Friday 25 June 2021

Passenger List by J.S. Dryden

 


When Kaitlin Li’s twin brother, Conor, disappears after Atlantic Airlines Flight 702 vanishes while flying across the Atlantic, with all passengers and crew presumed dead, she becomes obsessed with solving the mystery. She sets up a Facebook page for tips and is soon investigating. Inevitably this leads to a whole heap of conspiracies and various people who might be kooks, spies, or various shades of baduns.

The tragic, and downright weird, tale of Malaysia Airlines Flight 370, which disappeared without a trace over the Pacific in 2014, clearly inspired Passenger List. MH370 has inspired many conspiracy theories and these are clearly also an inspiration for Passenger List. In real life I have no time for conspiracy theories, but in fiction I love a conspiracy thriller. For example, personally I suspect Lee Harvey Oswald was the sole assassin of JFK, but I love a JFK conspiracy novel or film and Oliver Stone’s movie might be hokum but was great fun.

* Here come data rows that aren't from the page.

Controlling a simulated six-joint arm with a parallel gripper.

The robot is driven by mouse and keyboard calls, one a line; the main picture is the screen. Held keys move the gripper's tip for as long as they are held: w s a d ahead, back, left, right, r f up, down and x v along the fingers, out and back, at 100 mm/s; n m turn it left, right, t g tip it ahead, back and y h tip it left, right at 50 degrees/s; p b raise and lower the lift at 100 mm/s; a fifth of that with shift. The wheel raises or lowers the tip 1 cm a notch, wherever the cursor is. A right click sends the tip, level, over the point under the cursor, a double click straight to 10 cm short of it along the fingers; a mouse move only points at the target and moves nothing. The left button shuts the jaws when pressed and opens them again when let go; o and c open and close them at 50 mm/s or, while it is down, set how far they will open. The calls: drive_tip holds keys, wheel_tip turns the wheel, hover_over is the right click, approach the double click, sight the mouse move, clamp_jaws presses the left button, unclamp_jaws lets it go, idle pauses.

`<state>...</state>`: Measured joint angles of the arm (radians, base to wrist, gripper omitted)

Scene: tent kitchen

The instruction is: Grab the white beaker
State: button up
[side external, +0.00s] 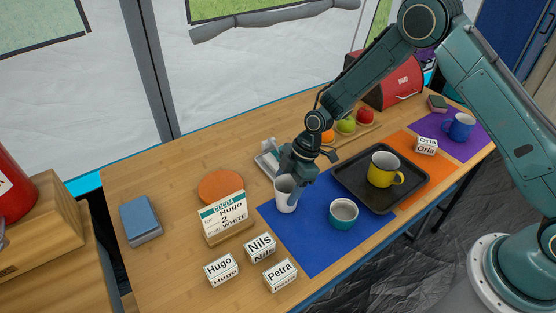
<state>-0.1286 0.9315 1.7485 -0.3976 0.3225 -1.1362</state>
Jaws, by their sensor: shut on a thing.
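The white beaker (285,197) stands upright at the left part of the blue mat (308,257). My gripper (291,181) reaches down to it from above and is shut on it near its rim. The fingers hide part of the beaker's upper right side. I cannot tell whether its base touches the mat.
A dark tray (352,185) holds a yellow mug (384,170). A cocoa card (223,213) and name blocks, such as Nils (260,247), stand to the left. A blue mug (460,127) stands far right.

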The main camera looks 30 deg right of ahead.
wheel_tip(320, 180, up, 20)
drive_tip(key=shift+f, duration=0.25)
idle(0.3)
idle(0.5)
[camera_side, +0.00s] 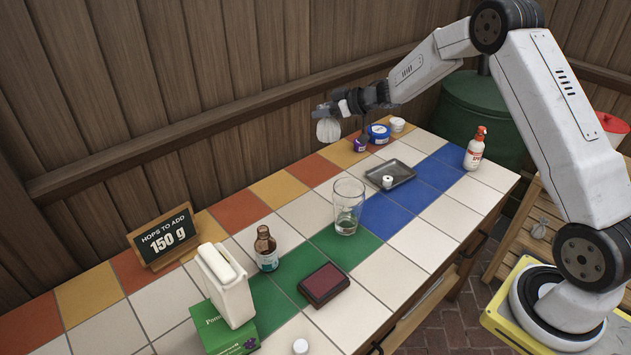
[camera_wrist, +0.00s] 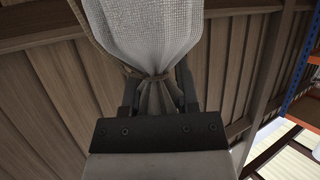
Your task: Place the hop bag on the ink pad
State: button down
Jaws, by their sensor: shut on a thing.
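The hop bag (camera_side: 328,131) is a small white cloth bag, held in the air above the back of the tiled table. My gripper (camera_side: 335,109) is shut on its gathered neck. In the wrist view the bag (camera_wrist: 150,35) fills the top middle, tied with a cord, and the gripper fingers (camera_wrist: 157,92) stand on both sides of its neck. The ink pad (camera_side: 324,285) is a dark case with a dark red top, lying flat on the green and white tiles near the front. The bag is well behind the pad and apart from it.
A glass (camera_side: 347,206), a brown bottle (camera_side: 266,248), a white container (camera_side: 226,285) on a green box (camera_side: 221,330) and a sign (camera_side: 163,238) stand on the table. A grey tray (camera_side: 390,174) and a spray bottle (camera_side: 475,149) are to the right. Tiles around the pad are mostly clear.

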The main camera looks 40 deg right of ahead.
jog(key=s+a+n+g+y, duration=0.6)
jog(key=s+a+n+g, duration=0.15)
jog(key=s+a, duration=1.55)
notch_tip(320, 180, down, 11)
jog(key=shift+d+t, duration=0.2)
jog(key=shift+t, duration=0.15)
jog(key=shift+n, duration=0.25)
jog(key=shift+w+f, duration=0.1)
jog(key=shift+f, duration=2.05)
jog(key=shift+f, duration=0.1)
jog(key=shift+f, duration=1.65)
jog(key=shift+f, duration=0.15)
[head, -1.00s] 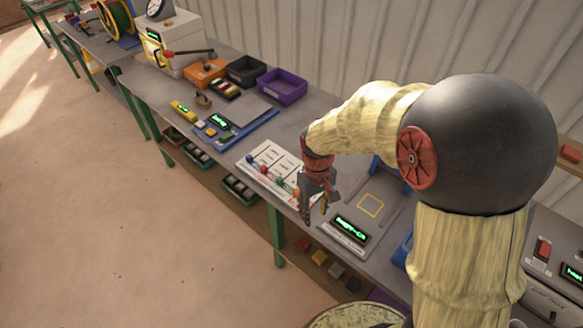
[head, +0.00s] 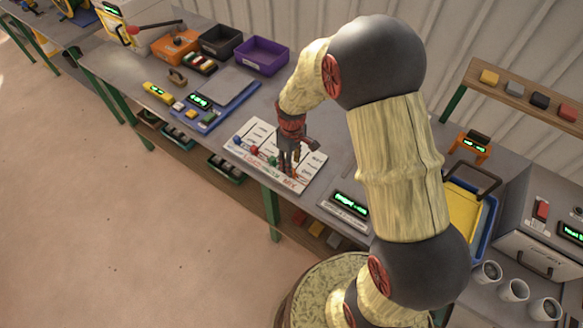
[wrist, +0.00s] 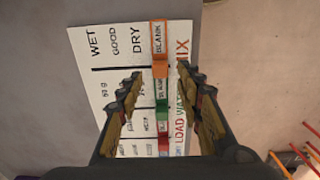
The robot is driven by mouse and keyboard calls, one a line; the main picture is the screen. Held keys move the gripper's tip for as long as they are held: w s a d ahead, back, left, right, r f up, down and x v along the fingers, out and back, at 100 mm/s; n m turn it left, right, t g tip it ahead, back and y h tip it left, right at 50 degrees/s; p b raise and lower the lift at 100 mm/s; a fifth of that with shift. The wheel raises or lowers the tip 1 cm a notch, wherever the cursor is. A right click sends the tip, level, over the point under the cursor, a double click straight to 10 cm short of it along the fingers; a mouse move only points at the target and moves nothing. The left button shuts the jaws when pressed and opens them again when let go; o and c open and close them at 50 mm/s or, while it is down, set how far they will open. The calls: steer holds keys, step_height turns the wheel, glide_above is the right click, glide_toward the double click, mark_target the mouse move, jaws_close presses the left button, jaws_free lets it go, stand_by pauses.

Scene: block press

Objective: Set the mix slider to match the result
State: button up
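The white slider board (head: 240,150) lies on the bench. A blue knob (head: 237,139) shows in the head view.
A unit with a green-lit display (head: 350,203) stands just right of the board; its text is too small to read. A blue tray with another display (head: 199,101) is to the left. Orange, black and purple bins (head: 262,55) stand behind. The bench's front edge is close to the board.

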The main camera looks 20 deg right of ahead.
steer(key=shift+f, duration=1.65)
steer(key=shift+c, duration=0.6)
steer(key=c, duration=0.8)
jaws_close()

That said, as I read Passenger List I wondered whether this was going to be just a rehash of MH370 conspiracies, all pushed along by cardboard cutout genre fiction tropes and two-dimensional characters. This is a novel inspired by a podcast (a drama podcast, obviously. Not a true crime one). It feels cardboard cutout and there is little depth to the characters. That said, the plot moves along at pace and when the final denouement occurs it is believable, even for someone like me who doubts conspiracy theories in real life. The author doesn’t go with the most outlandish theory, but ends with something much more realistic, knowing as we do how governments have a tendency to cover their backs.